Provided by Martha Stewart
Categories Food & Cooking Dessert & Treats Recipes Cookie Recipes
Yield Makes 16
Number Of Ingredients 15
Steps:
- Make the crust: Preheat oven to 375 degrees. Butter a 9-by-9-inch baking pan. Line with parchment paper, leaving a 2-inch overhang. Butter parchment; set aside.
- In the bowl of a food processor, combine flour, sugar, salt, and butter. Pulse to combine. Add egg and pulse until evenly moistened. Transfer mixture to prepared pan; press into bottom (use the base of a dry measuring cup or a small offset spatula to help). Freeze for 10 minutes. Bake until lightly golden, 20 to 25 minutes.
- Make the filling: In a saucepan, combine dates, sugar, and cider. Cook over medium heat until soft and the consistency of jam. Using a hand blender, puree mixture until smooth. Stir in lemon zest. Spread mixture evenly over baked crust.

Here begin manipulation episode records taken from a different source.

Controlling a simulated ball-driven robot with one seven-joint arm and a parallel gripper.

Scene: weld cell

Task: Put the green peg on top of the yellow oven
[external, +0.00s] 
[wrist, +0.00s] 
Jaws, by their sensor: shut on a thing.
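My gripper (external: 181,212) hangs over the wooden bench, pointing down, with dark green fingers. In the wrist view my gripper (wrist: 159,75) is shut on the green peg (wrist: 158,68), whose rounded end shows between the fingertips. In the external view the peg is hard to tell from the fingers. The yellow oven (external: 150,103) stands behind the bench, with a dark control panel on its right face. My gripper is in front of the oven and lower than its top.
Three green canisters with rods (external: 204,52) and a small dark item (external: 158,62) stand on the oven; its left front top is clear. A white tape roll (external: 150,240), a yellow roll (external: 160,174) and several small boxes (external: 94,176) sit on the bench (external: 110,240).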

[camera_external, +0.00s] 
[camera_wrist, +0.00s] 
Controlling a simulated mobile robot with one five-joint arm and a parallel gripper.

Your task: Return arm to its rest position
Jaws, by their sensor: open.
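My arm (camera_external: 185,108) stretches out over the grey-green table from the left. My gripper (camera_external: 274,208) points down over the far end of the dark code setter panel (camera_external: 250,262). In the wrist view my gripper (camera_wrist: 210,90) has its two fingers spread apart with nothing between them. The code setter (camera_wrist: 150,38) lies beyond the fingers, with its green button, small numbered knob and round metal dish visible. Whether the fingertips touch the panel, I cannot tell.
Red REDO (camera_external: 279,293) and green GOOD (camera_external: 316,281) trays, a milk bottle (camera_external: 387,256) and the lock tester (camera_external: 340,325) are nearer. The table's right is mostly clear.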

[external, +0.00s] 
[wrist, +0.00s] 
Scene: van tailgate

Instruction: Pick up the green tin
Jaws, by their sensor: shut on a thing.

- Make the topping: In a medium bowl, whisk together oats, flour, brown sugar, salt, and cinnamon. Using your hands, work in butter to form crumbs. Evenly distribute crumbs over filling to cover. Bake until topping is golden brown and filling is set, 20 to 25 minutes. Run a paring knife around edges of pan to loosen; let cool completely in pan on wire rack. Using parchment overhang, remove from pan; cut into squares using a serrated knife.